Mission creep afflicts projects of all kinds, and this is a case in point.

PDF 1.7 and beyond

A paradox from Euan Cochrane: PDF 1.7 may follow the ISO standard, but not all PDF 1.7 files follow the same standard.

PDF/A-2 ratified

This time it’s from the PDF/A Competence Center, so I’m pretty sure it’s real: On November 30, the committee for ISO 19005 met in Ottawa and ratified Part 2 of IDO 19005, aka PDF/A. PDF/A is a restricted profile for PDF which is designed to guarantee long-term usability of conforming files.

The previous version, PDF/A-1, was based on PDF 1.4. This is based on ISO 32000-1, which is equivalent to PDF 1.7. Valid PDF/A-1 files are also valid under PDF/A-2.

ISO 19005:2005, or PDF/A-1, is available for purchase from ISO, but as of this writing the new one, which presumably will be ISO 19005:2010, isn’t being offered online yet.

I can’t make any promises about when JHOVE will support PDF/A-2, if ever. Any work I do on it is on my own time. Of course, if someone else wants to run with it, the source is there and I can answer questions.

ZIP standardization

The ZIP format is widely used, both by itself and as part of other widely used formats such as ODF, yet it’s never been standardized. Caroline Arms of the Library of Congress has informed the JHOVE2 list that there’s a new study group under ISO/IEC JTC1 SC34 WG1, which is looking into the standardization of ZIP. There is a Wiki for this study as well as a mailing list archive.
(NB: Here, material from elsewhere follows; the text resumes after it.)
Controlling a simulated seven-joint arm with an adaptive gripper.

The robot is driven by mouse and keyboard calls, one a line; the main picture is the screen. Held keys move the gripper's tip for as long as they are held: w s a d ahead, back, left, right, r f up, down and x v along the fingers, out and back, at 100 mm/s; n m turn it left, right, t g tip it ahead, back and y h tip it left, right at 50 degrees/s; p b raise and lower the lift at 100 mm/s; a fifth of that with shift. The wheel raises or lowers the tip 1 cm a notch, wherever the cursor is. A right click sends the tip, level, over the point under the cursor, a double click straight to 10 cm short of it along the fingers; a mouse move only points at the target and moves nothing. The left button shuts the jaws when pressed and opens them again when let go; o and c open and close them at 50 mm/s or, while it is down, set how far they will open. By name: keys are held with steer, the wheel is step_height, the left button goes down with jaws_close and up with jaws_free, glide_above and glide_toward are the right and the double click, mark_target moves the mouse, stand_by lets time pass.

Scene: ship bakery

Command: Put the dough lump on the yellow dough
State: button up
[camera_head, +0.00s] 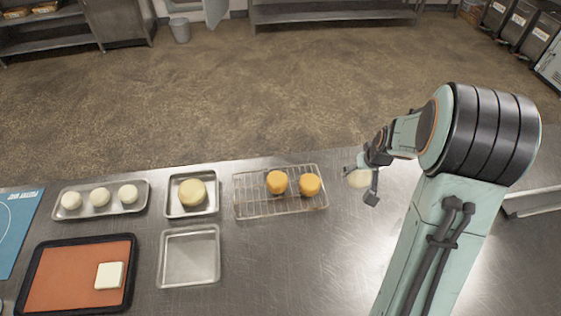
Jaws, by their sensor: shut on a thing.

Membership in the group requires going through the appropriate national standards group.

Catching up

Here are a few of the news items I mentioned recently on the old blog, for your convenience:

  • A workshop on JHOVE2 will be held after the conclusion of iPres 2009 in San Francisco, on October 7, 2009. This will include, for the first time, a presentation of the prototype code.
  • JPEG XR, formerly known as Microsoft HD Photo, is now an international standard, as reported in a JPEG press release.
  • JHOVE 1.4 is now available on SourceForge. The main change is that PDF/A compliance is more accurately identified than before, and is based on the final standard rather than a draft.